Concrete algorithm definitions look like this.

@concrete_algorithm("clustering.strongly_connected_components")
def nx_strongly_connected_components(graph: NetworkXGraph) -> PythonNodeMapType:
    index_to_label = dict()
    for i, nodes in enumerate(nx.strongly_connected_components(graph.value)):
        for node in nodes:
            index_to_label[node] = i
    return index_to_label

The concrete_algorithm decorator is required. The full path of the algorithm must match the abstract algorithm’s path exactly. This is the piece that links the concrete version to the abstract definition.

As with the abstract algorithm, the actual name of the Python function does not matter. There is no convention for what it should be named.

Notice that the signature matches the abstract algorithm, but choosing a concrete type rather than the abstract type. Concrete algorithms must contain a matching entry for every parameter in the abstract signature, but may contain additional parameters which are specialized to this implementation.

Each additional parameter must contain a default value. When calling using the normal dispatch mechanism, these default values will be used. The only way for a user to indicate a value for the additional parameters is to make an exact algorithm call.

The body of the function can be as complex as needed. Often, when building a plugin for an existing library, the concrete algorithm body is quite short because it calls the underlying library’s implementation. The only thing else to do is package the results in the correct concrete type and return.

Using the Resolver in Concrete Algorithms

If a concrete algorithm needs access to the Resolver object which called it, set the include_resolver flag in the decorator and include a resolver keyword argument in the signature.

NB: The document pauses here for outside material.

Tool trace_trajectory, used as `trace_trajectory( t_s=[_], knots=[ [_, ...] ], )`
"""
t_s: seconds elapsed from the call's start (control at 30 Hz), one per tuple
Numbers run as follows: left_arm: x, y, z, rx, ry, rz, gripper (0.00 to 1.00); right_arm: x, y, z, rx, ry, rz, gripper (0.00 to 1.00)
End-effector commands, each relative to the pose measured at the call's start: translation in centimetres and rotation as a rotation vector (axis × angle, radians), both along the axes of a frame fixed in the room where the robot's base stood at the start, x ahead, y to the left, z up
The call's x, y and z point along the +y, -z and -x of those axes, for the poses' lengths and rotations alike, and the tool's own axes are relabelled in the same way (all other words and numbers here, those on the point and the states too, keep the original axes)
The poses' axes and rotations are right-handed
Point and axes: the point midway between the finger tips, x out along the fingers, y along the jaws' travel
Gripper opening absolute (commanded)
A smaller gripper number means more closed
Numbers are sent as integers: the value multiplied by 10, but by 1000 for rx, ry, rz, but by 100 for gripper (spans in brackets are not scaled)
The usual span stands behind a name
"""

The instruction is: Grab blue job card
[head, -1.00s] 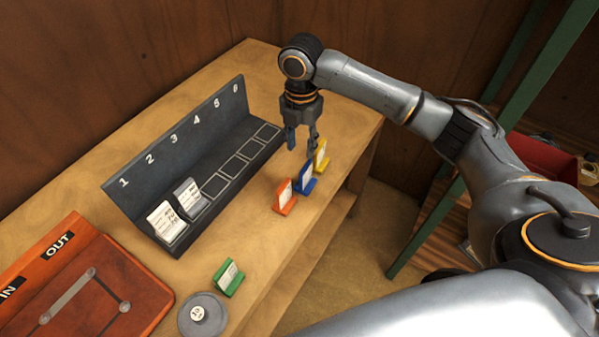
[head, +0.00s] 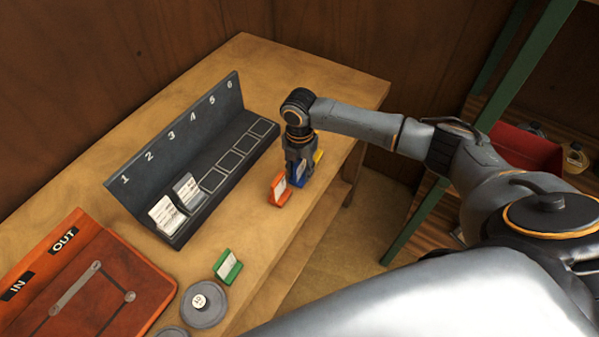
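The blue job card (head: 300,178) stands on the bench near its front edge, between an orange card (head: 278,190) and a yellow card (head: 318,156). My right gripper (head: 299,172) is lowered over the blue card, pointing down, and hides much of it. Its fingers are around or beside the card, but I cannot tell whether they are closed on it. My left gripper is not in view.
A dark rack (head: 190,165) numbered 1 to 6 holds cards in slots 1 and 2. A green post (head: 420,215) stands at the right.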

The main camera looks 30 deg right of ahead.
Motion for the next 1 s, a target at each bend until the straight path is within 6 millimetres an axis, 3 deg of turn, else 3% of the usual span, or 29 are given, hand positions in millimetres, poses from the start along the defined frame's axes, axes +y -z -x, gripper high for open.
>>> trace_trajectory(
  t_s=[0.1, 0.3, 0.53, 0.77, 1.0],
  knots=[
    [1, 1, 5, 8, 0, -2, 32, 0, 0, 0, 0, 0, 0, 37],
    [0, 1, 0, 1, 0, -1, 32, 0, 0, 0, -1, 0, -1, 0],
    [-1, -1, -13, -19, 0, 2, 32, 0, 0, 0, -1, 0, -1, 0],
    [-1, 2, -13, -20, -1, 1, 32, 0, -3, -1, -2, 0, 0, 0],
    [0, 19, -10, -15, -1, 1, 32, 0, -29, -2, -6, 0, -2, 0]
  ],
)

@concrete_algorithm("path.to.algorithm", include_resolver=True)
def my_conc_algo(x: NumpyNodeMap, *, resolver) -> int:
    # resolver is now available

Union, List, and Optional types

Typically, an algorithm parameter has a single type – either a Metagraph defined type like NodeMap or a Python type like int.

There are cases, however, where a single type is not sufficient. graph_build is a good example as shown below:

@abstract_algorithm("util.graph.build")
def graph_build(
    edges: mg.Union[EdgeSet, EdgeMap],
    nodes: mg.Optional[mg.Union[NodeSet, NodeMap]] = None,
) -> Graph:
    pass

edges can be either an EdgeSet or an EdgeMap. nodes can be one of two possible types, but can additionally be unspecified (i.e. optional).

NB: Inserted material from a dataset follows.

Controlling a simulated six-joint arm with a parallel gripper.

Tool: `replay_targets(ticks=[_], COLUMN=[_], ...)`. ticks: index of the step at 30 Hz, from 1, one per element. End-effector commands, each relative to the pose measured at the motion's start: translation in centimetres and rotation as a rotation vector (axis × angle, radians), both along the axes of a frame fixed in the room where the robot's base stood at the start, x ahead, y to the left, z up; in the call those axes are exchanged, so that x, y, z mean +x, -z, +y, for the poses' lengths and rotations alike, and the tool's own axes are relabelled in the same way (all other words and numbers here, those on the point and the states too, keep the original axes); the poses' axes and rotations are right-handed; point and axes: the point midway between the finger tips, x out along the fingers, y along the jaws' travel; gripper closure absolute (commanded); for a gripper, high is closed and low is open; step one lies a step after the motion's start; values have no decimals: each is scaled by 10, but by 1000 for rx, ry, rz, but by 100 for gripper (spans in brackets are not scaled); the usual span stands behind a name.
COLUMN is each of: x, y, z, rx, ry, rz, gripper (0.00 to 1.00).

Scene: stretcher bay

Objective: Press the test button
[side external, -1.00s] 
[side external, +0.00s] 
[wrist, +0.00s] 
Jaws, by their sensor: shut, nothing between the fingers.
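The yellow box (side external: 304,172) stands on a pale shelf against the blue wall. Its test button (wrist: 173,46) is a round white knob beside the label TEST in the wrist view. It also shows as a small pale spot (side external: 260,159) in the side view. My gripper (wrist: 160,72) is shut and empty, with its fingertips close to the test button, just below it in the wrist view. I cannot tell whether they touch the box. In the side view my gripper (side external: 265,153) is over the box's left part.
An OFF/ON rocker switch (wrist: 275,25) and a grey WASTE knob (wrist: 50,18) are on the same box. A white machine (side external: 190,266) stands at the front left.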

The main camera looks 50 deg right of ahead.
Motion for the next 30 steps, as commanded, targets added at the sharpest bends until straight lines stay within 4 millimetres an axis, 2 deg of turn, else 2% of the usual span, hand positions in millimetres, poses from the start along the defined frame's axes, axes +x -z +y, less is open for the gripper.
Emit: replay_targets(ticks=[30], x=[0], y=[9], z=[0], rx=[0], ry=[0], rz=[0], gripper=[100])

To indicate these, we use the standard Python typing objects Union and Optional. However, these are limited to class objects only. In Metagraph, we often need to specialize our types – EdgeSet(is_directed=True) rather than just EdgeSet. For the specialized case, the regular Python typing.Union would fail. To work around this limitation, Metagraph has mg.Union, mg.List, and mg.Optional which behave identically to the typing counterparts, but accept classes and instances. It is recommended to always use the Metagraph versions of Union, List, and Optional when defining algorithms in Metagraph.

Interaction between Union and unambiguous_subcomponents

When a single type is declared, or is declared as Optional, Metagraph will attempt to translate input to be compatible with an algorithm signature. With unambiguous_subcomponents allowing translation across abstract types, this leads to a nice outcome where passing a NodeMap to an algorithm expecting a NodeSet will just work. The algorithm obviously only needs the set of nodes, so dropping the weights from the NodeMap allows the algorithm to still run correctly.

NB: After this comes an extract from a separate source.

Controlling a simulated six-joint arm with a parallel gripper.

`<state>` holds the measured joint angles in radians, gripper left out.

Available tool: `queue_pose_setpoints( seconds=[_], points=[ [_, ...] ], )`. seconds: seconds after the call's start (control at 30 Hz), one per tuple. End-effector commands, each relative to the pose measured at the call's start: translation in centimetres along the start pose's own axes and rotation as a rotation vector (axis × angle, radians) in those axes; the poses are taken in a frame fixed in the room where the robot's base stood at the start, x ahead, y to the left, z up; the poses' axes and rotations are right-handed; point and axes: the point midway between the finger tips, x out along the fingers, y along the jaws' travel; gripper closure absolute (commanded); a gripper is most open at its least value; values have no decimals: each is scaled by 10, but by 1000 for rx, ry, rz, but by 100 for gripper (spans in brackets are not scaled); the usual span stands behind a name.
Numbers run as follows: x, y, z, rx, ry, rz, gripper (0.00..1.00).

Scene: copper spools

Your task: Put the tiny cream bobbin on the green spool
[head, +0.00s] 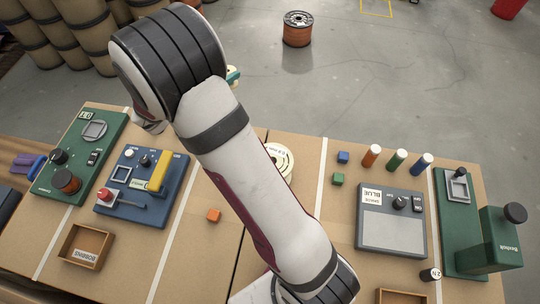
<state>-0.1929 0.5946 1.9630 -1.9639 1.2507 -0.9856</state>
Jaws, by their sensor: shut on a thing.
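My arm crosses the middle of the head view, and its wrist end lies behind the upper links. My gripper and its fingertips are hidden there, so what they hold does not show. I cannot make out the tiny cream bobbin. A larger cream spool (281,159) with printed text on its face lies on the table, partly covered by my arm. A small teal-and-cream piece (233,75) shows beside my upper arm; I cannot tell what it is. No spool in view is clearly the green spool.
A wooden tray labelled BOBBINS (86,246) sits front left. Green (80,158) and blue (142,187) machines stand left.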

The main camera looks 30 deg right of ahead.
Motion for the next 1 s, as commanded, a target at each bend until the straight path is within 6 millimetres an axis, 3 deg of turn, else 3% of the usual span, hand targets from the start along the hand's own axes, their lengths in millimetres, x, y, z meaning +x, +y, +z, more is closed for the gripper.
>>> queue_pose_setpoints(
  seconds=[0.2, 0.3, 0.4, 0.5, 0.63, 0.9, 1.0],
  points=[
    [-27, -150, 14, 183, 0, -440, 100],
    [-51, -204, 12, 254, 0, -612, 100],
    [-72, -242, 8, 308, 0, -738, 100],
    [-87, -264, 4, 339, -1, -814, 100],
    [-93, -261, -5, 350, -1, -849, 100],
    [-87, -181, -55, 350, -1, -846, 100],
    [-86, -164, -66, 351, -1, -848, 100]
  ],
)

For the case of Union, however, allowing translation across abstract types is problematic. For the case of graph_build, if we allowed an EdgeMap to be translated into an EdgeSet, we would lose critical information. A Union indicates either is acceptable, but does not indicate that both are equivalent.

For this reason, when a Union is used in an algorithm signature, unambiguous_subcomponents will be ignored for the purpose of translating input objects.

Algorithm Versions

Metagraph allows algorithms to be versioned. By default, all algorithm signatures define version 0 of the algorithm. To indicate other versions, include the version in the decorator.

@abstract_algorithm("clustering.strongly_connected_components", version=2)
def strongly_connected_components(graph: Graph(is_directed=True)) -> NodeMap:
    pass

The algorithm version must be an integer (i.e. no semantic versioning) and should increment one higher than the previous version.

Algorithms might need to bump their version when the algorithm signature changes, but also to allow rearranging of the algorithm hierarchy and path structure.

Multiple versions of an algorithm are allowed to be defined within a single release of Metagraph or a Metagraph plugin. Even though multiple versions are defined, Metagraph will only use the latest abstract version defined. This keeps the usage of Metagraph simple while allowing plugin authors to write implementations for multiple releases of Metagraph. This allows plugins to update asynchronously from core Metagraph.